Starting Tchia is an experience. The music starts, you realise the entire game is voiced in French and Drehu, and you know it’s a game built on passion. If you’re like me, however, starting Tchia also involves encountering the unreadable text in its options menus.
It’s unfair to single Tchia out. It offers a wealth of accessibility options. But it also represents the most recent example of a growing trend in video game UI, in which text is becoming smaller and less legible.
To understand why this is happening, and explore possible solutions, I spoke to accessibility consultant Ian Hamilton and lead designer of typeface studio Lettermatic, Riley Cran.
“Miniscule text is by far the most common accessibility complaint,” Hamilton tells me via email.
For instance, Hamilton says, “For someone with full 20/20 vision on a typical screen in a typical living room viewing environment, text needs to be in the region of at least 28px at 1080p.”
But reading isn’t an objective experience. 28px may be readable for sighted players, but visually impaired gamers may need text to be much larger.
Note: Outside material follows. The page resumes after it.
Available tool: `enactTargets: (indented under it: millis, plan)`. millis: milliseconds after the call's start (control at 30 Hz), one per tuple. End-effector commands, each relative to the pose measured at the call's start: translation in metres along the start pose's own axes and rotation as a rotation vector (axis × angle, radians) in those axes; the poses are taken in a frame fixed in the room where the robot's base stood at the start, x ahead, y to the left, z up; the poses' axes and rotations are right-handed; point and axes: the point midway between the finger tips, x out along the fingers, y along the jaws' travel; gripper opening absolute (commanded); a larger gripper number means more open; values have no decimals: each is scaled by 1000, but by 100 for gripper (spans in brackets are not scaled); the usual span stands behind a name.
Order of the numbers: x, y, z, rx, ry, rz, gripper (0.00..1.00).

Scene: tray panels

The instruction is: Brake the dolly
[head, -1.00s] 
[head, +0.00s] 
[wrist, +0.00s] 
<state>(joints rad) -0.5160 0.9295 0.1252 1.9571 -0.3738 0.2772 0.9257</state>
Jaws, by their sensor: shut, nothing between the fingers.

For this reason, Cran tells me via email, “typography should be adjustable, simply to cater to as many of those experiences as it can.”
You may think this makes the answer as simple as making text bigger – and, to a point, it does. But changing text size, weight, tracking, or leading has major ramifications for UI. Interface elements designed around small text can’t necessarily be scaled up for larger or bolder text without affecting the balance of the UI.